Politics
Social workers covering cost of basic essentials for vulnerable people
Hundreds of frontline social workers are regularly stepping in to personally support people in crisis. New research by the Social Workers Union (SWU) suggests that the Government’s new Crisis and Resilience Fund may not be enough to prevent this.
Crisis support
Following a survey of the SWU’s members, many felt compelled to step in and personally fund basic items for people they support – from food to energy prepayment meter top-ups.
The Crisis and Resilience Fund, which is due to begin on 1 April, is intended to provide faster emergency support for households in hardship. It comes after reports of a looming social care crisis in 2024.
However, the SWU warns that the Fund may not go far enough to prevent social workers continuing to plug gaps themselves, particularly when crises arise suddenly or where systems remain slow and bureaucratic.
Survey findings
More than 380 social workers affected by the issue took part in the research last summer, with three in four (75%) saying they were unable to claim back the costs they incurred on behalf of service users.
The overwhelming majority had to buy food (87%), while others were compelled to pay for public transport (36%), clothing (26%), cleaning supplies (24%), and top-up energy prepayment meters (19%) to keep people warm.
Though over half of social workers affected (58%) described such payments as rare, more than a quarter (27%) said they were dipping into their own pockets every month, with nearly one in ten (9%) doing so even more regularly.
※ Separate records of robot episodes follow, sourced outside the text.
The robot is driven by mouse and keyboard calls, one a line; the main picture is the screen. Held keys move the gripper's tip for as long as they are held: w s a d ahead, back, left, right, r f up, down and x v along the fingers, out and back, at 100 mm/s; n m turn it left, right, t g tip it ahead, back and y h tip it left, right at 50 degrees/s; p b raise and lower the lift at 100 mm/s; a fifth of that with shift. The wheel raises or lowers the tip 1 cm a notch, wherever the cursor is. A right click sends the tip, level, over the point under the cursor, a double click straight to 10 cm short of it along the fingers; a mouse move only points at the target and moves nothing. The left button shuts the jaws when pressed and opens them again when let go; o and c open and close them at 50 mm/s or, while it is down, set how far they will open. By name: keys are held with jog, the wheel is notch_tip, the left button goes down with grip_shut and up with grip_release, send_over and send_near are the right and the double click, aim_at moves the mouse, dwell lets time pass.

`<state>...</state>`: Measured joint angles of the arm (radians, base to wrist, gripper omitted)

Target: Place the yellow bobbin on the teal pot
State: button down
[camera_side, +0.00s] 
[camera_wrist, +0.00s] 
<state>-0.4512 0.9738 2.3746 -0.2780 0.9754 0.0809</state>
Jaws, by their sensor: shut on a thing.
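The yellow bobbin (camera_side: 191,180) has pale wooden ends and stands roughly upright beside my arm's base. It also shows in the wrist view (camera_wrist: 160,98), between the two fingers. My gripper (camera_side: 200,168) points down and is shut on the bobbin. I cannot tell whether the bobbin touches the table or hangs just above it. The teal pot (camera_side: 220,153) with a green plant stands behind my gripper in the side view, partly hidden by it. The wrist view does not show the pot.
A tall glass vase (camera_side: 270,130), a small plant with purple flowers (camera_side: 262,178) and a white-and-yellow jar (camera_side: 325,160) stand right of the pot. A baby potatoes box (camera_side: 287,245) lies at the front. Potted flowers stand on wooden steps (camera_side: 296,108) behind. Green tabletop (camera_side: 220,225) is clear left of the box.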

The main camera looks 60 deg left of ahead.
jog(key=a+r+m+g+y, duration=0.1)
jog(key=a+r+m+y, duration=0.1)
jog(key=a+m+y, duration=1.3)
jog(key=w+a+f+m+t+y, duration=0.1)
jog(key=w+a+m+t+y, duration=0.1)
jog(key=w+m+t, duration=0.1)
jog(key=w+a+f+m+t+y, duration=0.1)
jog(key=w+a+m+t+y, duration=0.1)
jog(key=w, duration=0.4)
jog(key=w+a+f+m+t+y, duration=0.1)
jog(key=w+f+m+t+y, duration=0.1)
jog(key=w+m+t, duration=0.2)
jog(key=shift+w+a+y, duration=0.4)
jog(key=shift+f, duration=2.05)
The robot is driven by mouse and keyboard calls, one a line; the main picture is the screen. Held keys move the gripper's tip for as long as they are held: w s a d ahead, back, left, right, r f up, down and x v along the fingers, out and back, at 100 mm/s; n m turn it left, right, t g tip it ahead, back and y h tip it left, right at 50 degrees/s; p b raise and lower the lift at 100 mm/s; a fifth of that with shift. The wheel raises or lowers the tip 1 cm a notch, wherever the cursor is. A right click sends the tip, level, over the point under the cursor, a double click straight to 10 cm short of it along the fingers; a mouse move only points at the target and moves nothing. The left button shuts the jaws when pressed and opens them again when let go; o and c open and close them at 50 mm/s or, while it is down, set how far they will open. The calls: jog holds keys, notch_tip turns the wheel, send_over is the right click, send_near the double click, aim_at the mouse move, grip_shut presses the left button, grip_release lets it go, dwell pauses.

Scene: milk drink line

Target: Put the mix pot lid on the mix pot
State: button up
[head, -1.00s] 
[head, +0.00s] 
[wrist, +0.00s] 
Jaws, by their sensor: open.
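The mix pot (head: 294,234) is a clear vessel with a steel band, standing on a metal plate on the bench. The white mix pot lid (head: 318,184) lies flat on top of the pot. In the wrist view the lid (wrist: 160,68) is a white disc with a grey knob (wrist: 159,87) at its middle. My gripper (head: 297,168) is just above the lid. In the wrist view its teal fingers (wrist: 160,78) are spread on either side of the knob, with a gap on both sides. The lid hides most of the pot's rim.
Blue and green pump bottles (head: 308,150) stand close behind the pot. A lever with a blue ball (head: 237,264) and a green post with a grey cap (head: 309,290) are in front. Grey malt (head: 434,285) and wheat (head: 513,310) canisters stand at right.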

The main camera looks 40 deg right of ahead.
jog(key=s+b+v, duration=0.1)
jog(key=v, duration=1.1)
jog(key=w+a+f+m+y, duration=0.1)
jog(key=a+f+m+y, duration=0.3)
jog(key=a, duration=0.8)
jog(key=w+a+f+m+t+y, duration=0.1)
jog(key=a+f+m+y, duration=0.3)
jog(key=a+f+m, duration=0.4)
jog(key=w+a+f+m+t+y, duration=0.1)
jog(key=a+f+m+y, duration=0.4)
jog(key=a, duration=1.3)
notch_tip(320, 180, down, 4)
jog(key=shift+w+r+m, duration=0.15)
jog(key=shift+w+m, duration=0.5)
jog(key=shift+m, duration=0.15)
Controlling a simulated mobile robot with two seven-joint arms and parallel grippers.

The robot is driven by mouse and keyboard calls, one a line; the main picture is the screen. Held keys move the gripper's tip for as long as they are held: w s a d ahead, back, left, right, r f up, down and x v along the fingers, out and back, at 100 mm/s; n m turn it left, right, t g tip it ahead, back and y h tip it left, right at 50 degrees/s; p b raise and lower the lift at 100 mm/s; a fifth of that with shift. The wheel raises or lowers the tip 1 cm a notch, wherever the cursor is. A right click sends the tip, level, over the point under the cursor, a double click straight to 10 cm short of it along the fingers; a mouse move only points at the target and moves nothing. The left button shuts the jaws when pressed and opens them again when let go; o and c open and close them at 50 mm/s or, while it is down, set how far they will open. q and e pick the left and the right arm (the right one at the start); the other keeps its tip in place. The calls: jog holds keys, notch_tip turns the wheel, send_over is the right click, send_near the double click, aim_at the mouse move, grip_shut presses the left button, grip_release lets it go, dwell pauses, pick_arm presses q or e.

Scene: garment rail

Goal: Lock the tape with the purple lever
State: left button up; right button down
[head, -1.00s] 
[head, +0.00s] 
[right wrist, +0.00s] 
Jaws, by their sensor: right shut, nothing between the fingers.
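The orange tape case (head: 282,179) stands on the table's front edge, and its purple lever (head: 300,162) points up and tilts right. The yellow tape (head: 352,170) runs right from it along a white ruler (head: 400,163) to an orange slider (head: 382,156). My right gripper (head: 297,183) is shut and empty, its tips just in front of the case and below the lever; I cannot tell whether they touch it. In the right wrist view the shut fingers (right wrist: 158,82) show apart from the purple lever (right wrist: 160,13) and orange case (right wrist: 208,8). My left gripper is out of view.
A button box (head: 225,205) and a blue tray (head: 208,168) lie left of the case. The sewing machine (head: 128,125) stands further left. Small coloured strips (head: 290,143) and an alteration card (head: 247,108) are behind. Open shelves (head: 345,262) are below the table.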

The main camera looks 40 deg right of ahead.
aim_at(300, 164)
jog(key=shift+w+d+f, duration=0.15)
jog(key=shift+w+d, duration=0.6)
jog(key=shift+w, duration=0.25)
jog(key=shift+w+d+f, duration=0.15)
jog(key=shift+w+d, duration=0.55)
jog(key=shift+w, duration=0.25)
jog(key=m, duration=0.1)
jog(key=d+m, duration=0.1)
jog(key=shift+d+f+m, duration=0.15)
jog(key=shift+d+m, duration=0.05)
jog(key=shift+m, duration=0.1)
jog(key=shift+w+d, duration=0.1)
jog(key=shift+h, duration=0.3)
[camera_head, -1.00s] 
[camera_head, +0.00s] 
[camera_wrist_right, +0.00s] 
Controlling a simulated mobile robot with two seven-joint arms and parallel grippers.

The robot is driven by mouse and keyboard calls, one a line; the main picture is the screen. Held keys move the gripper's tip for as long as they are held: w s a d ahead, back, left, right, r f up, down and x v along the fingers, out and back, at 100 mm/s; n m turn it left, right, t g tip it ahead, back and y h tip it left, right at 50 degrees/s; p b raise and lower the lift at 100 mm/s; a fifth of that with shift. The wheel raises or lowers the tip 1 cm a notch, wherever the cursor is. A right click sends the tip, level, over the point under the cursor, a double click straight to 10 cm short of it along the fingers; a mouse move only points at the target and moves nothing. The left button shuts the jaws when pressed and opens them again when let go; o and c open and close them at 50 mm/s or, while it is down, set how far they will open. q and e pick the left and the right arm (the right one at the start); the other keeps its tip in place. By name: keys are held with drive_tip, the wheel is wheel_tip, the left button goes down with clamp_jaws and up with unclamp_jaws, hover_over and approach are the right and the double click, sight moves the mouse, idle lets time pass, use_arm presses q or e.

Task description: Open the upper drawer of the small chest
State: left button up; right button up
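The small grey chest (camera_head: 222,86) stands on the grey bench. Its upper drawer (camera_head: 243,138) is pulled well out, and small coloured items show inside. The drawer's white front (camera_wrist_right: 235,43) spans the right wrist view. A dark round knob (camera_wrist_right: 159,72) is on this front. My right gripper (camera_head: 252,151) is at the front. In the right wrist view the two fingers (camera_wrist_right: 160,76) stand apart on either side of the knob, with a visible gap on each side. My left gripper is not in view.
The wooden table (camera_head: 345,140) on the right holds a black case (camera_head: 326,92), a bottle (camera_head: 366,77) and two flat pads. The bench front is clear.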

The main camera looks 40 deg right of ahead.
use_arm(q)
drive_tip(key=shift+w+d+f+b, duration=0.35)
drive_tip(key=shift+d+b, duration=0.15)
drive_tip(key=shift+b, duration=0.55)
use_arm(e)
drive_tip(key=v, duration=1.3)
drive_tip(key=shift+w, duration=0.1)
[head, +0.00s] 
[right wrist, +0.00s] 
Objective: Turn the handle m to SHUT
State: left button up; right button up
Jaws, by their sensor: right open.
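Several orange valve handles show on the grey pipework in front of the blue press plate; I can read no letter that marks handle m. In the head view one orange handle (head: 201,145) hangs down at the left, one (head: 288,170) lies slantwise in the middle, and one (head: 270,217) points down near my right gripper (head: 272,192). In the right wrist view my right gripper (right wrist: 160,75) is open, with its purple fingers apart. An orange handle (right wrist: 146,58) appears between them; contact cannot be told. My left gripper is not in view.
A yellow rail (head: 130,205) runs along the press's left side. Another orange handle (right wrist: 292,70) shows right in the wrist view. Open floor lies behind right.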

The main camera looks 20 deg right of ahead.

Most contributions were under £25, but one in twenty social workers spent more than £100.
Over a third (36%) said helping clients put their own finances at risk, highlighting how the cost-of-living crisis is now affecting not just vulnerable families, but the very workers tasked with protecting them.
Despite 86% of social workers trying to secure support via foodbanks, council-run household support funds and local charities, seven in ten times (70%) they were faced with an emergency that left no time to navigate complex or slow bureaucratic systems.
A system in crisis
John McGowan, general secretary of the SWU, has warned the findings expose a “broken support system”:
It cannot be right that social workers are left to plug the gaps in a broken support system with their own money. While the new Crisis and Resilience Fund is a welcome step, it will not solve the problem on its own if support remains slow, complex or hard to access in an emergency.
The data paints a stark picture of a safety net riddled with delays and gaps. The true test of the new Fund moving forward will be to see if it means that local and national governments act urgently to ensure help is there when it is needed.
It is a claim backed up by the stories told by social workers themselves. Asked why they had resorted to providing direct financial support to service users, one social worker told researchers:
There are often several real forms to fill out to request financial support, which are declined anyhow by managers. To save time – something we don’t often have – I’ve paid for items myself.
Another claimed that their local authority “has restricted food bank vouchers to 3 per year”. Another stated that their “service user was unable to access the internet or navigate lengthy online forms.” One went so far as to say that there just was no longer any support left to apply for.